Robot episode rows
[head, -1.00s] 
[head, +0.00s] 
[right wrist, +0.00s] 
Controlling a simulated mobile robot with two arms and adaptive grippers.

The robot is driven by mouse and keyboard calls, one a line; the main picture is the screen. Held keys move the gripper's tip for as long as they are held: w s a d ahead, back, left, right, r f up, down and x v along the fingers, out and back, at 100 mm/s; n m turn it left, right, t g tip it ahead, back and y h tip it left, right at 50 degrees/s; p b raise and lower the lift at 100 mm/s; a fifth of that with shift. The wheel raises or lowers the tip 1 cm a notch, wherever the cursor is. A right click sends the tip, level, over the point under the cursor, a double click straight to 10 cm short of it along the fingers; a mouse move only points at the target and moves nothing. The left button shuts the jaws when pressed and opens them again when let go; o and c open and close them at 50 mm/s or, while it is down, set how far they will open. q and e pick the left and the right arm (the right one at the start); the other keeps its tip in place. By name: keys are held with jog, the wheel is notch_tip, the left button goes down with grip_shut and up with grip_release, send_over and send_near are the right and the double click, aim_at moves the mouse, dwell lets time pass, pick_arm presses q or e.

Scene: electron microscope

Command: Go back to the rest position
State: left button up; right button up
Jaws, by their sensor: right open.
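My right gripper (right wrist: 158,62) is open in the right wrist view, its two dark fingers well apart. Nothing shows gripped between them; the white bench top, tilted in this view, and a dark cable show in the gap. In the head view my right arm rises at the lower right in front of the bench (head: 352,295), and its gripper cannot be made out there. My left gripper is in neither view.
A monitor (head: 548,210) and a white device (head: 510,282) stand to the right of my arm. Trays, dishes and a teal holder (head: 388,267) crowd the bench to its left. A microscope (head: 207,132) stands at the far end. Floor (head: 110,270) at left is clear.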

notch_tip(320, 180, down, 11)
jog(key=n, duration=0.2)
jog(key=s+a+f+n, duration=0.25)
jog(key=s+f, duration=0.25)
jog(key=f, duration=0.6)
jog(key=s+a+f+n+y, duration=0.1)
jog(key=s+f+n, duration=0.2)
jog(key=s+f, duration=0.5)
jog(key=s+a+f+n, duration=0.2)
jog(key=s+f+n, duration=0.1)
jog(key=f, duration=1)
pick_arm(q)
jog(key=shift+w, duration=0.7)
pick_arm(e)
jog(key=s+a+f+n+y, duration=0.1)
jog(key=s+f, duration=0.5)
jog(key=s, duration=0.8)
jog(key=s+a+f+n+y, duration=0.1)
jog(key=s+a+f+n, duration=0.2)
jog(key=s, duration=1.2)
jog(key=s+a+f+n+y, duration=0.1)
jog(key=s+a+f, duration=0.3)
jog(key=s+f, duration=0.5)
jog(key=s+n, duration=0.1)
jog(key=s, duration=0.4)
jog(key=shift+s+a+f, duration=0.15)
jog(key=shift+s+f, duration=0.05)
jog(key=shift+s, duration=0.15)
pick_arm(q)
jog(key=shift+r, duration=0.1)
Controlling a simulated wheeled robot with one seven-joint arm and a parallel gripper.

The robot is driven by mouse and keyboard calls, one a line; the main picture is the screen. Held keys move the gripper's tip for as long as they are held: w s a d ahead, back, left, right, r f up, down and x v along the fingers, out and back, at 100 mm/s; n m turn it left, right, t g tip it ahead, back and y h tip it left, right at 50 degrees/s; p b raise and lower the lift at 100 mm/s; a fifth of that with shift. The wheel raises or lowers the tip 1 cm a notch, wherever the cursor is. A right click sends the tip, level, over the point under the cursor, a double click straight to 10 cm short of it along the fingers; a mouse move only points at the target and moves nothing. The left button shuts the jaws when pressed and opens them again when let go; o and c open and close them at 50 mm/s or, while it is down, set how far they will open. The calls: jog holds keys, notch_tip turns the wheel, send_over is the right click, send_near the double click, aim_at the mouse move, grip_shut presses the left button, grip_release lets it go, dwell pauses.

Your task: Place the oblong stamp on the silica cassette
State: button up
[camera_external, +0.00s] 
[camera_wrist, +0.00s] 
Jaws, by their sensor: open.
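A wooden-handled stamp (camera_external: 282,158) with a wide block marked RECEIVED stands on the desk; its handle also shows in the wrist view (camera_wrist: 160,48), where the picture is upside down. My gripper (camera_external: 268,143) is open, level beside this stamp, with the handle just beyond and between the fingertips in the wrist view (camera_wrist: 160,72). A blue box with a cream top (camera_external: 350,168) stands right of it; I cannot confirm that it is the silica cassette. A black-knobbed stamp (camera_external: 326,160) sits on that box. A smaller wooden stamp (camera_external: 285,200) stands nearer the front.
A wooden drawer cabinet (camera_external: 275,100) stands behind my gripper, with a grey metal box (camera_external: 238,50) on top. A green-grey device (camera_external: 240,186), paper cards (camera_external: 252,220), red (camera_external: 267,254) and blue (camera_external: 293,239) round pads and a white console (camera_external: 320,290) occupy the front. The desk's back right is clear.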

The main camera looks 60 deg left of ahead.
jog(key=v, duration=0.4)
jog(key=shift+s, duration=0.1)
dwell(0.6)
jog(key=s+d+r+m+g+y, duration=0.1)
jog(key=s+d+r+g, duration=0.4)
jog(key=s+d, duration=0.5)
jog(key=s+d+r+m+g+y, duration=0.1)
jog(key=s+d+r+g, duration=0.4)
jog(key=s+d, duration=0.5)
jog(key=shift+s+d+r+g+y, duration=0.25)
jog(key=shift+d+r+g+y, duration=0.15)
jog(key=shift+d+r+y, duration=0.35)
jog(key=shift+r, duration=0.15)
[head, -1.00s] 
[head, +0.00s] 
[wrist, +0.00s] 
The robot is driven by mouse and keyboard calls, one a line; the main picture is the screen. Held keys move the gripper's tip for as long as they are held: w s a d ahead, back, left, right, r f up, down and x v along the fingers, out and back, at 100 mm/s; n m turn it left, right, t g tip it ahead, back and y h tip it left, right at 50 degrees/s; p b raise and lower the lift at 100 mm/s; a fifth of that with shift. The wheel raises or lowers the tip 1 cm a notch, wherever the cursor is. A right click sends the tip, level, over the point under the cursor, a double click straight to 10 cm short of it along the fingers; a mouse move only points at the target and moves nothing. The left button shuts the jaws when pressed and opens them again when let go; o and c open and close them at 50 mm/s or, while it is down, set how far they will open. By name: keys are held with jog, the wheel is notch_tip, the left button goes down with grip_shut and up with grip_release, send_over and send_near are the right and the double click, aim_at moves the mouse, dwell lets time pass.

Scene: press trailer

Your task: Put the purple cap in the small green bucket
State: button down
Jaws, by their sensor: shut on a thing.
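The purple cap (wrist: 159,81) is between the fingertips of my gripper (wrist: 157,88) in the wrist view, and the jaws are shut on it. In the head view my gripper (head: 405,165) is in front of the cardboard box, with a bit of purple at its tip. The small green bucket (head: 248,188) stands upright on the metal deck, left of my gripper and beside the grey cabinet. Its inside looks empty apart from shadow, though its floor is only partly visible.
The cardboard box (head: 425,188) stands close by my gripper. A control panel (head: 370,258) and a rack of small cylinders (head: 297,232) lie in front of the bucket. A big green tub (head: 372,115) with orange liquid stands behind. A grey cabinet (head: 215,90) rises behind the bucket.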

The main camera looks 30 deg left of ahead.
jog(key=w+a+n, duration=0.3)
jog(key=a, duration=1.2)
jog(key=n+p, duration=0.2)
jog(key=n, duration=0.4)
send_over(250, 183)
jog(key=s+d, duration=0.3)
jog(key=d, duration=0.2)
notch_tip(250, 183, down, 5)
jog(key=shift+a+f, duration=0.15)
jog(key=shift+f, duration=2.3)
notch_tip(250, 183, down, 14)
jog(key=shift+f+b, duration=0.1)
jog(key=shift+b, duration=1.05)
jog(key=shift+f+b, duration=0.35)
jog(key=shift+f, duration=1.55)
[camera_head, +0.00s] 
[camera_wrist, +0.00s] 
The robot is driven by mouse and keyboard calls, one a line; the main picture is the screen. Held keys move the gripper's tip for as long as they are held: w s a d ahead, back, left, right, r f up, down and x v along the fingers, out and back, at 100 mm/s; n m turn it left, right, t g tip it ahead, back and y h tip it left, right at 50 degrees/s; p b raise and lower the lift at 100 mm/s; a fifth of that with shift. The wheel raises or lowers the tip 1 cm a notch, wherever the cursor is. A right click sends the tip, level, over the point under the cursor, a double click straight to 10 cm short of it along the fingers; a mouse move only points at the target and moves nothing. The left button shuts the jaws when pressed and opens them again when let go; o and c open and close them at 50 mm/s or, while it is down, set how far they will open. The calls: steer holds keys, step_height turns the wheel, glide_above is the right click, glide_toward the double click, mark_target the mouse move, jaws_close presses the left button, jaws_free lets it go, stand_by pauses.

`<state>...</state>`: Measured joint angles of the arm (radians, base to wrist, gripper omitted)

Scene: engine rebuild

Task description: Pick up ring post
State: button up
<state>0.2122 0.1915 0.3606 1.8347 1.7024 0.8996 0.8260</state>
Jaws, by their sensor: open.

**WRITTEN INSTRUCTION**
Retype the portion of the data above that starts on the line with "Command: Go back to the rest position" and finishes on the line with "State: left button up; right button up", including both of those lines.

**COMPLETE RESPONSE**
Command: Go back to the rest position
State: left button up; right button up

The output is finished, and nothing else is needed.